Reel was a South American correspondent for the Washington Post and the book chronicles the search for the last surviving member of an Amazonian tribe. Coming Soon carry the following:-

The discovery of the Indian prevented local ranchers from seizing his land, and led a small group of men who believed that he was the last of a murdered tribe to dedicate themselves to protecting him. These men worked for the government, overseeing indigenous interests in an odd job that was part Indiana Jones, part social worker, and were among the most experienced adventurers in the Amazon.

They were a motley crew that included a rebel who spent more than a decade living with a tribe, a young man who left home to work in the forest at age fourteen, and an old-school sertanista with a collection of tall tales amassed over five decades of jungle exploration.

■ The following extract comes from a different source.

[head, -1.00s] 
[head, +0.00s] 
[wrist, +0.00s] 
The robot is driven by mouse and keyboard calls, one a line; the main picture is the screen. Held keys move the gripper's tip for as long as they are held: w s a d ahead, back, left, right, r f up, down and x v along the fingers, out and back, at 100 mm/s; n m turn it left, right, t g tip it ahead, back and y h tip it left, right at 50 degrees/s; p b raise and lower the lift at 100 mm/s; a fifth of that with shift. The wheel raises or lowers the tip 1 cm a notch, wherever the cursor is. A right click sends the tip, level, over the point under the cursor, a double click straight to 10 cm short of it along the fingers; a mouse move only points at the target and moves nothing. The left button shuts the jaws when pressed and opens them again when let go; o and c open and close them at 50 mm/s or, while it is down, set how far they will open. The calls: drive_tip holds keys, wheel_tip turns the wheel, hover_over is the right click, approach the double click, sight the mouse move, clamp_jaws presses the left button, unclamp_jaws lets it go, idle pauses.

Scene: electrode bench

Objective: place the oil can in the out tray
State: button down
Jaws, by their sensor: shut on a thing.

Their quest would prove far more difficult than any of them could imagine. Over the course of a decade, the struggle to save the Indian and his land would pit them against businessmen, politicians, and even the Indian himself, a man resolved to keep the outside world at bay at any cost. It would take them into the furthest reaches of the forest and to the halls of Brazil’s Congress, threatening their jobs and even their lives. Ensuring the future of the Indian and his land would lead straight to the heart of the conflict over the Amazon itself.

That all sounds intriguing and given Bourne and even Jumper, Doug Liman seems like a safe pair of hands for a globe trotting adventure. Mark Bailey is adapting the screenplay, although there is no word currently on when this might start rolling before the cameras.